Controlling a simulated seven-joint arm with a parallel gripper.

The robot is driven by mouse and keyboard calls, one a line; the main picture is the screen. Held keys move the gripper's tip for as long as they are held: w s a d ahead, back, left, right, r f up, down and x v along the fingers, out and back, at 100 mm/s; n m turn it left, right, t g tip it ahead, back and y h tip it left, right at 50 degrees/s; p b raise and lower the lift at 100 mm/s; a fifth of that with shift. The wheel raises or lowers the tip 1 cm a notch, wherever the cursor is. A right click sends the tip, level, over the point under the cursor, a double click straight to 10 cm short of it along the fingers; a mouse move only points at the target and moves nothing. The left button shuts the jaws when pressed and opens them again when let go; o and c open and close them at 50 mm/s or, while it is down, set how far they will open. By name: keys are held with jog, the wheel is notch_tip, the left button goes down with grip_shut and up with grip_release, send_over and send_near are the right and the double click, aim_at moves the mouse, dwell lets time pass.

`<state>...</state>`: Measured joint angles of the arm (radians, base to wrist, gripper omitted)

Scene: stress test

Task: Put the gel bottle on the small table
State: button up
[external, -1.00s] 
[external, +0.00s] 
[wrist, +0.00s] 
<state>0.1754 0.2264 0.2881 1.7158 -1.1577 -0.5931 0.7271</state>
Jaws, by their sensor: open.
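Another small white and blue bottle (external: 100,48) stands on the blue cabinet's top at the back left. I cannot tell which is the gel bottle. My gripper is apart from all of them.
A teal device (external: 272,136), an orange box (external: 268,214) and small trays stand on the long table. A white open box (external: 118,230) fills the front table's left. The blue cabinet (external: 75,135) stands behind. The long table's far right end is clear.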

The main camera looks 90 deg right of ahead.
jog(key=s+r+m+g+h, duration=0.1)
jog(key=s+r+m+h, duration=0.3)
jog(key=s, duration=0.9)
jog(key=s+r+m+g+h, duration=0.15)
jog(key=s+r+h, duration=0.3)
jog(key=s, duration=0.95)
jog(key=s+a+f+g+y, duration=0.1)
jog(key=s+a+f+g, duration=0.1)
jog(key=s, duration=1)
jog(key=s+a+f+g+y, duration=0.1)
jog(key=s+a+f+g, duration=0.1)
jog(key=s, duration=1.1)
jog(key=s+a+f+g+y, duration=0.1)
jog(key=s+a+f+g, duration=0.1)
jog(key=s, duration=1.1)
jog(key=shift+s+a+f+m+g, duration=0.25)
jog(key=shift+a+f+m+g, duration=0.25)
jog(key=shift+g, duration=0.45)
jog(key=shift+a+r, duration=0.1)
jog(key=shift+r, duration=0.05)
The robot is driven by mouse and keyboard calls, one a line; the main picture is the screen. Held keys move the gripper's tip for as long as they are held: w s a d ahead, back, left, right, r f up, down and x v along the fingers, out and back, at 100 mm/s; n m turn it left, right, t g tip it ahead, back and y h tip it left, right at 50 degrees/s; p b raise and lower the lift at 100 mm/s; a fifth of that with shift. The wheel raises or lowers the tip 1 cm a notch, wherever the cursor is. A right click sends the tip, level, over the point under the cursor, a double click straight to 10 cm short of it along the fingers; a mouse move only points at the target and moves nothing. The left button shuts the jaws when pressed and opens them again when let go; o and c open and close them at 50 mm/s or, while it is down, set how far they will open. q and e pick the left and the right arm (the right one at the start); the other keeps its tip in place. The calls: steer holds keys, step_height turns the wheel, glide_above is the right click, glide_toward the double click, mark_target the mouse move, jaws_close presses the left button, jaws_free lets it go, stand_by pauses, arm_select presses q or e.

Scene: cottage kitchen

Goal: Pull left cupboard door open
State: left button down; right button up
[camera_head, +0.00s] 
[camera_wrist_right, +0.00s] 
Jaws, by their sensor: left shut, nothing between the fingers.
——————
§ **Short task**
Everything from the first line of the material through the line containing "<state>0.1754 0.2264 0.2881" is to be printed exactly; lines after that are to be left out.

§ **Output for this exercise**
Controlling a simulated seven-joint arm with a parallel gripper.

The robot is driven by mouse and keyboard calls, one a line; the main picture is the screen. Held keys move the gripper's tip for as long as they are held: w s a d ahead, back, left, right, r f up, down and x v along the fingers, out and back, at 100 mm/s; n m turn it left, right, t g tip it ahead, back and y h tip it left, right at 50 degrees/s; p b raise and lower the lift at 100 mm/s; a fifth of that with shift. The wheel raises or lowers the tip 1 cm a notch, wherever the cursor is. A right click sends the tip, level, over the point under the cursor, a double click straight to 10 cm short of it along the fingers; a mouse move only points at the target and moves nothing. The left button shuts the jaws when pressed and opens them again when let go; o and c open and close them at 50 mm/s or, while it is down, set how far they will open. By name: keys are held with jog, the wheel is notch_tip, the left button goes down with grip_shut and up with grip_release, send_over and send_near are the right and the double click, aim_at moves the mouse, dwell lets time pass.

`<state>...</state>`: Measured joint angles of the arm (radians, base to wrist, gripper omitted)

Scene: stress test

Task: Put the gel bottle on the small table
State: button up
[external, -1.00s] 
[external, +0.00s] 
[wrist, +0.00s] 
<state>0.1754 0.2264 0.2881 1.7158 -1.1577 -0.5931 0.7271</state>

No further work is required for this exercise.